There is an alternative. Human society originally developed by co-operation, and we are by nature a gregarious species. The world has major untapped resources but is threatened by unbridled waste and pollution, unnecessarily given that the technology exists to make overcome environmental degradation.
What stands in the way of human development is an economic system which places private profit above social benefit. Capitalism was an essential stage in the human development of productive resources, but those resources have grown to a destructive level. Destructive, because productive resources are in the hands of competing capitalist classes, leading to conflict. Destructive also because the owners of productive technologies resist their replacement by less damaging technology. Thus, ‘Big Oil’ actively resists the introduction of renewable energy.
It is no accident that the planned economy of the Soviet Union, even under the horrors and distortions of Stalinism, managed to beat the USA into space, or that the state-controlled industry of China has outpaced western capitalism.
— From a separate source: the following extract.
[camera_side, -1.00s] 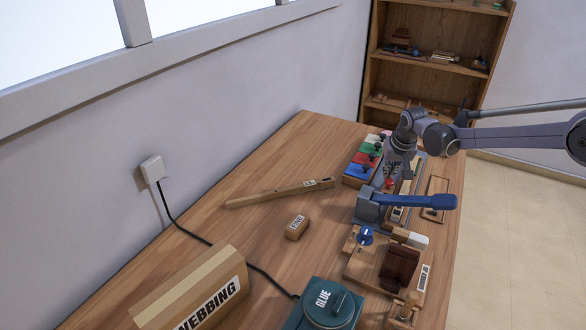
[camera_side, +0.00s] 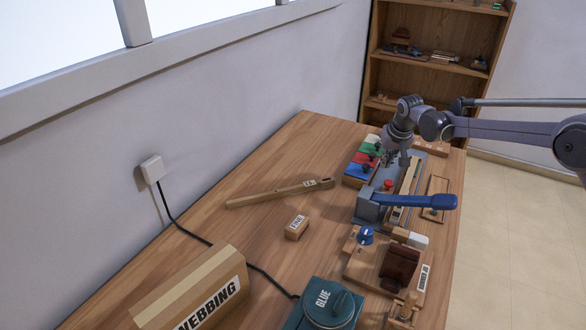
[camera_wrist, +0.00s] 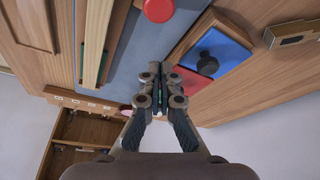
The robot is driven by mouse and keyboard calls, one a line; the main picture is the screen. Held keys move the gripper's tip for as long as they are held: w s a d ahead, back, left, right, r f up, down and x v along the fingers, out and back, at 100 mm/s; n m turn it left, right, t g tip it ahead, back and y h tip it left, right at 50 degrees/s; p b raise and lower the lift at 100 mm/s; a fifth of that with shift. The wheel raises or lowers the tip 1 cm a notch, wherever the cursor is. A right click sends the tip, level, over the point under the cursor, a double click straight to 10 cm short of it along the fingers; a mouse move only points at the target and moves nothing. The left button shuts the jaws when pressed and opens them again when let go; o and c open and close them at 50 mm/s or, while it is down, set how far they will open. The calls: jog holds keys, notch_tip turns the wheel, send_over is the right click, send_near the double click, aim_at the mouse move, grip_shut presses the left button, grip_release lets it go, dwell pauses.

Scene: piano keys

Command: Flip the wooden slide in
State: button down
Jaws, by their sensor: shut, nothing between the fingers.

Strip away the drive for profit, turn productive resources to social benefit under public ownership and truly democratic control, and we could see the end of waste, hunger and conflict. The alternative is an endless cycle of war and the end of human society under floods and fire.
[Feature photograph shows the diplomatic and military representatives on board the USS Missouri, prior to signing the documents of surrender, September 2, 1945. From Wikimedia Commons, here]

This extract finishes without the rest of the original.